** start **

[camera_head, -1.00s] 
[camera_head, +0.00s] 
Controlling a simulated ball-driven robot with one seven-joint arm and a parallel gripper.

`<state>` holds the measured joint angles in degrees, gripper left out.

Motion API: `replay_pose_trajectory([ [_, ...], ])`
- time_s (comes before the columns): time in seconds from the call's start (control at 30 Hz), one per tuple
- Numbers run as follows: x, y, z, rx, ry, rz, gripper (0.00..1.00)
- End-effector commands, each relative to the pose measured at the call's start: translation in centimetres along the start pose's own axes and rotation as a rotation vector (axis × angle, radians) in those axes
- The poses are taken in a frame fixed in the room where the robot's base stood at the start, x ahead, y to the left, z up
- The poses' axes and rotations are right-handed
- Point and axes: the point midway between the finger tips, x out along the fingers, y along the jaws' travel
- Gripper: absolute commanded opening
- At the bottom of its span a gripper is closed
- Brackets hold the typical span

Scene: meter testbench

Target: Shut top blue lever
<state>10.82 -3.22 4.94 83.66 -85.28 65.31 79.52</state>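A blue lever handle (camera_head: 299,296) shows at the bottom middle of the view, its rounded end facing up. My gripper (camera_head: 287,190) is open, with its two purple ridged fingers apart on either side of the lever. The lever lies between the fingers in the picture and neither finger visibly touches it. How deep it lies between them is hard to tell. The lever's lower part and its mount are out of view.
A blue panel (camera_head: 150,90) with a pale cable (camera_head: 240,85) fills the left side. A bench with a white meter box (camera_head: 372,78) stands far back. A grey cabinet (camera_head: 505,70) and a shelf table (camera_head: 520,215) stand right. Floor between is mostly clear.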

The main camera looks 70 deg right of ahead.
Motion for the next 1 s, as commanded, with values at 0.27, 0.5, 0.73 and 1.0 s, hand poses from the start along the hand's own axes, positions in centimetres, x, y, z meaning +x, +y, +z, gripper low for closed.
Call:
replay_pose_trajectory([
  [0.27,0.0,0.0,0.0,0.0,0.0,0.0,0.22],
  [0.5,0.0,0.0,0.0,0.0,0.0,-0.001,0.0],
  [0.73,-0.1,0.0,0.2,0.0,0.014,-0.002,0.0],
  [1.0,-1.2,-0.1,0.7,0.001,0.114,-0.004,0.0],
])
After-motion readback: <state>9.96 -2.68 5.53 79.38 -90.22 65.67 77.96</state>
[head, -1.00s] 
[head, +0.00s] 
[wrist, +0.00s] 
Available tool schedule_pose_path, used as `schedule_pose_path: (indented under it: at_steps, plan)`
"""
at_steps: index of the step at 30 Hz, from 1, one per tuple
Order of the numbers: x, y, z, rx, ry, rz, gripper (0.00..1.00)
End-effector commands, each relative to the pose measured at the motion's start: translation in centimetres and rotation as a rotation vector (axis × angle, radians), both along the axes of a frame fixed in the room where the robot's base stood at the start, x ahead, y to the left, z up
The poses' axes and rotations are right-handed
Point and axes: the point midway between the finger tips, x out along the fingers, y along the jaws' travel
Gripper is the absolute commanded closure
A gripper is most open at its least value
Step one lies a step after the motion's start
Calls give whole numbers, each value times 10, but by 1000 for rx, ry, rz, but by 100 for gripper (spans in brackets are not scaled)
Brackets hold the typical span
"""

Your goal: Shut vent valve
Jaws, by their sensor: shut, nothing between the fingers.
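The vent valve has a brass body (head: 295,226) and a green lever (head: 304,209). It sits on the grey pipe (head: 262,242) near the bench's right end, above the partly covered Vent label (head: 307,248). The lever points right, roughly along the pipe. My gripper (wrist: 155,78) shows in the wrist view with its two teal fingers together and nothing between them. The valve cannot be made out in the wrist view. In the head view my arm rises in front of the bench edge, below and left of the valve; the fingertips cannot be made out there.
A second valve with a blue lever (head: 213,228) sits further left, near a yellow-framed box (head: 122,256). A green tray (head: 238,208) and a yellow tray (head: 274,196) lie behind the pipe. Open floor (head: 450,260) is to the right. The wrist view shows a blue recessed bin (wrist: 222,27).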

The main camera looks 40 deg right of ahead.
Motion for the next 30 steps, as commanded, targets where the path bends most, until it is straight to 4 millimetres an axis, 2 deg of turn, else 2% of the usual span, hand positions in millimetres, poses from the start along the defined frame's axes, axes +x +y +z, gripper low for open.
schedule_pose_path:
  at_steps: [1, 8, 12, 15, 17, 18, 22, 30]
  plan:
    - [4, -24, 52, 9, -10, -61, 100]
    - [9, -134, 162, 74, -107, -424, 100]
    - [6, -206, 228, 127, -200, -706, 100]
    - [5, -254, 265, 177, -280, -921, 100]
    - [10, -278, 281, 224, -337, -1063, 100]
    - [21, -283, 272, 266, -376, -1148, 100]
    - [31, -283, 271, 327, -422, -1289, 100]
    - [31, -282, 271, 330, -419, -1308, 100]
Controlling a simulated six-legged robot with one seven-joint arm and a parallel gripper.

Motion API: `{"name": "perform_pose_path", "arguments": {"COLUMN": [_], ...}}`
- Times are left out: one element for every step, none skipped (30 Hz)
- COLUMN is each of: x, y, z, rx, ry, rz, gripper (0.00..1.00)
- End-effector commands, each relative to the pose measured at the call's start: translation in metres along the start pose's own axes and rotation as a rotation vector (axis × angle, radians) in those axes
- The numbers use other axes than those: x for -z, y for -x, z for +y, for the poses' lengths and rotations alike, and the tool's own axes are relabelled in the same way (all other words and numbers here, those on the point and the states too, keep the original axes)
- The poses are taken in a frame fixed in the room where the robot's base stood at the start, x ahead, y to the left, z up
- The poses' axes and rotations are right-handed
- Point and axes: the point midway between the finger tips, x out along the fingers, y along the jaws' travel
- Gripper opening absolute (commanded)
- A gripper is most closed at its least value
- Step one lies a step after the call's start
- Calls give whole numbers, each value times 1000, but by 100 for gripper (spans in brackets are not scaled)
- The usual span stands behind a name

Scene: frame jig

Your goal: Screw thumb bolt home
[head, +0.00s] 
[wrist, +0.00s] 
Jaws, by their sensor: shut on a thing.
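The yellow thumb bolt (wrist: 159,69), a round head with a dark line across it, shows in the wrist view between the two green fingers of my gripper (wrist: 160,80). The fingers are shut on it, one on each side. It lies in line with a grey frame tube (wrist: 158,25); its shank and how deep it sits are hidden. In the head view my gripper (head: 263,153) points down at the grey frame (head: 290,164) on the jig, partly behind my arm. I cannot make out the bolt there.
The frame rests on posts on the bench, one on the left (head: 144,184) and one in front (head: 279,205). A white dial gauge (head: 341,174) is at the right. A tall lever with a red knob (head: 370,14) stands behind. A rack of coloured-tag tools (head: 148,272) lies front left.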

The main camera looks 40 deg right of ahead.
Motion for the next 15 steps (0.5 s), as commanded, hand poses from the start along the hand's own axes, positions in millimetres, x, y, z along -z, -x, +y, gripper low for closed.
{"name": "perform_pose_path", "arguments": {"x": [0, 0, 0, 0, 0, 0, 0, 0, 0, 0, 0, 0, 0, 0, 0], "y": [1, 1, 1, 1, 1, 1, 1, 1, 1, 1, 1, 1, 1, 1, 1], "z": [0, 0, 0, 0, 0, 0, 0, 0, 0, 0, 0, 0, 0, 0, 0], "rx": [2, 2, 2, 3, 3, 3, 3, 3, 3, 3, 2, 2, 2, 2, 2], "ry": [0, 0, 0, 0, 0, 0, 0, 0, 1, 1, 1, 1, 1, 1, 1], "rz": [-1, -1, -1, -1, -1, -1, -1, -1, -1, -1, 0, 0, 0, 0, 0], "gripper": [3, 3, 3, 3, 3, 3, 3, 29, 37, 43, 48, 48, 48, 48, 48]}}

** end **

*TO BE DONE*:
Locate the line that contains "- Gripper opening absolute (commanded)". Repeat it and every line after it, up to and including the final line, exactly.

*RESPONSE TO THIS EXERCISE*:
- Gripper opening absolute (commanded)
- A gripper is most closed at its least value
- Step one lies a step after the call's start
- Calls give whole numbers, each value times 1000, but by 100 for gripper (spans in brackets are not scaled)
- The usual span stands behind a name

Scene: frame jig

Your goal: Screw thumb bolt home
[head, +0.00s] 
[wrist, +0.00s] 
Jaws, by their sensor: shut on a thing.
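The yellow thumb bolt (wrist: 159,69), a round head with a dark line across it, shows in the wrist view between the two green fingers of my gripper (wrist: 160,80). The fingers are shut on it, one on each side. It lies in line with a grey frame tube (wrist: 158,25); its shank and how deep it sits are hidden. In the head view my gripper (head: 263,153) points down at the grey frame (head: 290,164) on the jig, partly behind my arm. I cannot make out the bolt there.
The frame rests on posts on the bench, one on the left (head: 144,184) and one in front (head: 279,205). A white dial gauge (head: 341,174) is at the right. A tall lever with a red knob (head: 370,14) stands behind. A rack of coloured-tag tools (head: 148,272) lies front left.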

The main camera looks 40 deg right of ahead.
Motion for the next 15 steps (0.5 s), as commanded, hand poses from the start along the hand's own axes, positions in millimetres, x, y, z along -z, -x, +y, gripper low for closed.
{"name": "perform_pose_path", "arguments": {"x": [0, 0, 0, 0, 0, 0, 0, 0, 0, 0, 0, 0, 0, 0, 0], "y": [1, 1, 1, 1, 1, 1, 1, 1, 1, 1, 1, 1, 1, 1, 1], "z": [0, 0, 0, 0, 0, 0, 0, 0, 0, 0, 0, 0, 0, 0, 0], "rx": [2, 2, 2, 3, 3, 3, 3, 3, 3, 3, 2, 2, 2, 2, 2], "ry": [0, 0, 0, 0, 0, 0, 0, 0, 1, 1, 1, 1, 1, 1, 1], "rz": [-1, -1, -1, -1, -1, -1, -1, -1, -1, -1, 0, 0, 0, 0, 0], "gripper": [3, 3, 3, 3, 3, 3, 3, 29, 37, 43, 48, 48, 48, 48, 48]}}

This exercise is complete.